Brash: Wait a minute, I was asked a question. There are more than 23 Maori in Parliament. Only seven elected Maori electorates. Maori have proved again and again perfectly able to win in general electorates. We don’t need separate—
Wall: You’re missing the point. The point is we have a specific Maori voice. The representatives of the Maori electorates have connections to iwi and hapu.
If you look on the Parliamentary website, there are actually 14 MPs that officially identify as Maori. According to the information on the website.
Brash: The definition of Maori— I don’t know what the definition is there.
That’s self-selecting. They identify themselves as that.
Brash: 23 of them have Maori ancestry.
Okay, well, back to this financial offer. How much are you offering?
Brash: We certainly can’t specify that at this point. We don’t know. We don’t know yet what kind of financial support we will attract.

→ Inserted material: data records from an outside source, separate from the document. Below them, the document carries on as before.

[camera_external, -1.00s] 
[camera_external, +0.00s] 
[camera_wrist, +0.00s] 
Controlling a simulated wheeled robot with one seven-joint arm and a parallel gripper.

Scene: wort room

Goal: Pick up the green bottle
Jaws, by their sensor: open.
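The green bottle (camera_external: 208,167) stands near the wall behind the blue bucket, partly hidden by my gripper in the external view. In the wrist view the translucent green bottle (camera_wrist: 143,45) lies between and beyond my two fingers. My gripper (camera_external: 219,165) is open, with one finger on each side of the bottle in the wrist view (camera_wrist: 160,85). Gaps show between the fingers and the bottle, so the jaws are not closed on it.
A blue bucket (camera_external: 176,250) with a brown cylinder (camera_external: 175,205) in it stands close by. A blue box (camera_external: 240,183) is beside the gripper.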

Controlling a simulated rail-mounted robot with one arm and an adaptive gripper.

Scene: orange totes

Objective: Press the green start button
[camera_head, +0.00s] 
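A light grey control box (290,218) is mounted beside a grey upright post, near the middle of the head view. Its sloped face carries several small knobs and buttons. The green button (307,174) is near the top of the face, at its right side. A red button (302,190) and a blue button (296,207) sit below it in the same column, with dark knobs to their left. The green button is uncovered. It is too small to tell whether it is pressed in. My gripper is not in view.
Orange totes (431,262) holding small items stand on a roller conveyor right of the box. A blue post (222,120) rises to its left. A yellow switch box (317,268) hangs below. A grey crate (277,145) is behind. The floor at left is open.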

Do you think there will be any takers, Louisa, of that? Any of the parties?
Wall: Possibly. But my question to you, Mr Brash — are you going to fight for Federated Farmers to be removed from the policy and planning committee of Taranaki Regional Council, given that they’re not elected members? And if you’re not, why not? Why are you specifically denying the right of Taranaki iwi to represent the interests of iwi on that particular committee?
Brash: I want no appointments of any organisation being based on race. I want nothing based on race.
Just before we go, I want to know — this idea was brought to you by a friend. Who was that friend?
Brash: I’m not prepared to name him.
Why? Why not? Is he ashamed or embarrassed by these ideas?
Brash: He’s not. But it’s nothing to do with the public at all.
Well, it is. You’re mounting a public campaign, Mr Brash.
Brash: There are 15 people who have identified themselves as supporting, including, I might say, two Maori — two Maori!
That individual person is too, what, ashamed or embarrassed to come forward?
Brash: I’m not explaining why he’s not willing to sign up to it, but he is very supportive of this organisation and is very happy with its performance to date.
But not prepared to be named in public.